Второе обстоятельство менее заметное, но очень серьезное. О том, что РП не равняется Н.М. Карамзину, сказано немало. Это естественно – одно дело автор, другое – его герой. Более того, там было два путешествия, одно совершил Карамзин, другое РП; эти маршруты по большей части совпадают, но не полностью. Скажем, РП сидит в Женеве несколько месяцев, оставив о пребывании там не очень богатые свидетельства, а Карамзин, как считает, к примеру, Лотман, за это время успел сгонять в Париж и посмотреть на революцию в первом бурном переломе первой ее стадии. Это исключительно важная тема – но в нашем рассуждении мы ее не будем затрагивать. Нас интересует только то, что было написано и было напечатано.
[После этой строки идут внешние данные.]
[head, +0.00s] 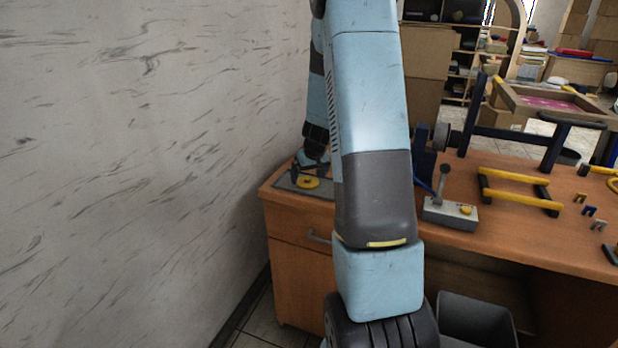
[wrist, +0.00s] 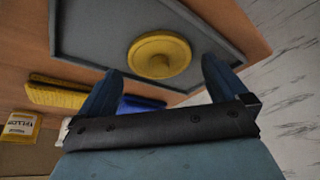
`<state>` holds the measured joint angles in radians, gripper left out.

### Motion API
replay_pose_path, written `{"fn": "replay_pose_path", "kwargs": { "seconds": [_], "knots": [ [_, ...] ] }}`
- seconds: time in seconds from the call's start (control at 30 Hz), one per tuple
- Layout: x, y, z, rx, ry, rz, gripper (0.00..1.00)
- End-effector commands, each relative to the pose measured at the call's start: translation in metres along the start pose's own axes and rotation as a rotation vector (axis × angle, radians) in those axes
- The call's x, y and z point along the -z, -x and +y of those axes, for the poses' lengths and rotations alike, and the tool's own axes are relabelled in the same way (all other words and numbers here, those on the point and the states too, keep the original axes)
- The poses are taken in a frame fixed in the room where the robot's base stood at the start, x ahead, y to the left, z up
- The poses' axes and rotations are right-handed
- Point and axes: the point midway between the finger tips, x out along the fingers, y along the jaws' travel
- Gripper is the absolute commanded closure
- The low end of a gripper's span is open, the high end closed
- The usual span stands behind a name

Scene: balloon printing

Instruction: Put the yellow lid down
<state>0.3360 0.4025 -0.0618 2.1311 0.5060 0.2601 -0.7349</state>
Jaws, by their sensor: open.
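The yellow lid (head: 308,182) lies on a grey tray (head: 290,185) at the left end of the wooden workbench. In the wrist view the round lid (wrist: 159,54) rests flat on the tray (wrist: 82,42), with a raised knob at its middle. My gripper (wrist: 155,80) is open, its two dark blue fingers apart to either side of the lid, with nothing between them. In the head view my gripper (head: 312,166) is just above the lid, and my arm hides part of the tray.
A marbled wall (head: 150,170) stands close on the left. A control box (head: 450,212) with a lever and yellow button sits on the bench to the right, near yellow bars (head: 515,176). Yellow (wrist: 55,95) and blue (wrist: 140,104) items lie beside the tray.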

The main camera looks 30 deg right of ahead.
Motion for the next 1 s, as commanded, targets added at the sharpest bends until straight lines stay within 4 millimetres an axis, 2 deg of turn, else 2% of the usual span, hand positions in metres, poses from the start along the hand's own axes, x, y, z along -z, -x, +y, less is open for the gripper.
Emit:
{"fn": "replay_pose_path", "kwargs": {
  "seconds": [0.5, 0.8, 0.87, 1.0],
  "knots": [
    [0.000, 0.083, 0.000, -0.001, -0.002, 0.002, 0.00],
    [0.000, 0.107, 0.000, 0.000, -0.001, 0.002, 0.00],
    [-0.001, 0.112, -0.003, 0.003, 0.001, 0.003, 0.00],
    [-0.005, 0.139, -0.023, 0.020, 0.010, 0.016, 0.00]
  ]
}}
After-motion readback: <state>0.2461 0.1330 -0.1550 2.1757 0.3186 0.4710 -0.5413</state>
И что было прочитано в 1790-х и позже русской публикой, наложив отпечаток на то, как эта публика думала о России, Европе, о себе, в конце концов. Интенция автора «Писем» важна безусловно, но в нашем случае она – неотъемлемая часть карамзинского текста, а не его «подоплека», чем-то скрытая и зашифрованная. Просто вообразим себе читателя начала позапрошлого столетия, который ничего не знал ни об Алексее Михайловиче Кутузове, ни о русских мартинистах, ни даже о содержании бесед путешествующего по Европе «северного графа» (будущего императора Павла) с Иоганном Каспаром Лафатером. Представить себе такого читателя несложно, так что можно спокойно двигаться в путь.

Сюжет со старым русским инвалидом, надзирающим над русской церковью в Потсдаме, – аллегория того, что происходило с русским обществом и русской культурой (в частности, словесностью) в конце XVIII века. За одним исключением – никто из участников этой истории ни к кому рук со словами «Слава Богу! Слава Богу!» не протягивал; общество и словесность были взаимно прохладно-вежливы, не больше, если не меньше. «Общество» – в данном случае крайне узкий тогда круг образованных людей, обладавших достаточным социальным статусом и хотя бы минимальным доходом, чтобы предаваться, скажем, чтению книг и журналов, – довольствовалось либо французскими и немецкими сочинениями, либо отечественными образцами высоких жанров, например стихотворными одами и проч. Начал набирать популярность русский театр, недавно до того основанный, но вот к фикшн- и нонфикшн-прозе это не относилось – да и нельзя сказать, что был сколь-нибудь существенный запрос. С другой стороны, на том языке, на котором сочинялась русская литература до 1780–1790-х годов, писать прозу было и неинтересно, и бесполезно. Так как проза Нового времени, по определению жанр рассуждательный и описательный – для этого нужны слова, много слов, обозначающих разные понятия, существующие во французском, в немецком или английском, а в русском их не было. Наконец, прозу же надо где-то печатать, продавать и т. д. – но и инфраструктура книжной индустрии была тогда в России слаба. Все это – если описывать ситуацию в банальной рыночной терминологии – почти исключало «предложение». Слава Богу, Маркс совершенно не прав – спрос чаще всего, если брать отправную точку какого-нибудь сюжета торгово-производственного свойства, не рождает предложение. Нередко предложение рождает спрос – ведь, скажем, до изобретения кока-колы спроса на нее не было; и вот она появляется, а за ней и спрос. То есть нужно создать условия для подобного спроса – и я имею в виду не агрессивную рекламную кампанию. В культуре «предложение», если оно – уж простите за дурацкое словцо – «успешное», готовится долго и исподволь. И только в очень редких случаях появляется некая фигура, которая своим талантом, энергией и (что важно) чутьем выполняет работу десятков, если не сотен, людей. Возвращаясь к истории со старым русским солдатом в Потсдаме: ни он не ждал, что его навестит соотечественник, ни РП, выезжая из Берлина, не подозревал, кого он увидит в русской церкви. Так произошло – и слава Богу, слава Богу.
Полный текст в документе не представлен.